ABC’s romance reality show “The Bachelor” has experienced a rare resurgence after a downswing that lasted several seasons , Amy Chozick and Bill Carter report. The show, which pairs a hunky man with dozens of heavily made-up women until he picks one as his fiancée, has become the unlikely exception in a television season when almost every other show on ABC and its competitors has declined. The audience has increased to 8.8 million viewers, 3.3 million of whom are 18 to 49 years old, the most attractive group for advertisers. The show is especially popular among women, particularly those in households that make more than $100,000 a year.

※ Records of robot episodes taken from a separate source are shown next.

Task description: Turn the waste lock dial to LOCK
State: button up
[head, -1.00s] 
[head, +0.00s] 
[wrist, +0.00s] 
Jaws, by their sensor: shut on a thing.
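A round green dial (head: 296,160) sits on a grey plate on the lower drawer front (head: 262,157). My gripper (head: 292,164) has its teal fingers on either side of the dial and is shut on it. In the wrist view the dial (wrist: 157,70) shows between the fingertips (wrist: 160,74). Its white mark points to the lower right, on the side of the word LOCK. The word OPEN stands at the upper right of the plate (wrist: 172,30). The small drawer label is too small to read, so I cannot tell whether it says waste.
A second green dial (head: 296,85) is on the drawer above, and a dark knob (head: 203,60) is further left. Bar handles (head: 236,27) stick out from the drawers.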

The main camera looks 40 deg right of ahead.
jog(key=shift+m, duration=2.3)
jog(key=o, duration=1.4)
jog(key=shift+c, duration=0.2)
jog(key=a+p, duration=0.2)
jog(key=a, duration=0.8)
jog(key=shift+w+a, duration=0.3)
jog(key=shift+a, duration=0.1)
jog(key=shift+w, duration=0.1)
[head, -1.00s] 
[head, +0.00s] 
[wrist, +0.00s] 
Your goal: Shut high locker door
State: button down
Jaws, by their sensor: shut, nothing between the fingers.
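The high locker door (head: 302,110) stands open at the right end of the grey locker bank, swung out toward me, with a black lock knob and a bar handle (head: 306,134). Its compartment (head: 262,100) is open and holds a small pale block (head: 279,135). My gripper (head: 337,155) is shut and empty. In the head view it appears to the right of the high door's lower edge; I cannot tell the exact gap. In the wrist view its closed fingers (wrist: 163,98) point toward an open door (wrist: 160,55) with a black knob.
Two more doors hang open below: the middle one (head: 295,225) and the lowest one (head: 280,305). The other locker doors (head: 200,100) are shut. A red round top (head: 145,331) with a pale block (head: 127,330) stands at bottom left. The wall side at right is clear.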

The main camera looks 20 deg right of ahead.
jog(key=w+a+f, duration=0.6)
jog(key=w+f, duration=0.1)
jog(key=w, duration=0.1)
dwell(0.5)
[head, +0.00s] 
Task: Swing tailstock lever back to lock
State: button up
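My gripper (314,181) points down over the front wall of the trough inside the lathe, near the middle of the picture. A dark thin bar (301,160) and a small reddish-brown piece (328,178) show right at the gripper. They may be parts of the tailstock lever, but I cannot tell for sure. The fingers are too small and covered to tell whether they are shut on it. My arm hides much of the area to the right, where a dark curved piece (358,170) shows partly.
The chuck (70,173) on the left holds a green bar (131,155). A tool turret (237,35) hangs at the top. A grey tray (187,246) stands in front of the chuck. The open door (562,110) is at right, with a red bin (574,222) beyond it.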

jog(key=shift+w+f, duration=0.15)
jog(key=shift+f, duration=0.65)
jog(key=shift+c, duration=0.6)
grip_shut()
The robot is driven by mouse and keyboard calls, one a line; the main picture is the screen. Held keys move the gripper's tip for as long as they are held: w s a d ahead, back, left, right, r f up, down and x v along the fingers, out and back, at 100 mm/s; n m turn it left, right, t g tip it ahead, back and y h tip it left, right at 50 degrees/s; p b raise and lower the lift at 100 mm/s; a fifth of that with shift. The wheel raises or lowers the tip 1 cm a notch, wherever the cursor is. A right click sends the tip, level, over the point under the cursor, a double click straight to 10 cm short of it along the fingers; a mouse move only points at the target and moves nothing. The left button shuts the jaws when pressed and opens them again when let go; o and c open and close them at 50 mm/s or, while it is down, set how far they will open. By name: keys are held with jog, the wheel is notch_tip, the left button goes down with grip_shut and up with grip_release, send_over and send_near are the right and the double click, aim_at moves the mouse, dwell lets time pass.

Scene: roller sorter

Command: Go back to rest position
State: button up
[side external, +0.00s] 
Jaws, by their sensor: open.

The contract dispute between Martha Stewart, J.C. Penney and Macy’s is unquestionably one of the most attention-getting contract law tiffs in recent memory, David Carr writes, but the best thing for Martha Stewart Living Omnimedia may be to step away from the spotlight. Her original sin may have been taking a small, growing company public in 1999 — Martha Stewart Living now receives the scrutiny of a public company without capital benefits or operational guidance. Her company’s problems are typical of a magazine publisher (ad pages dropped 29 percent last year), and as Martha Stewart Living, inextricably tied to its namesake, transitions to a merchandising enterprise it might be wise to become less visible, possibly by going private once again.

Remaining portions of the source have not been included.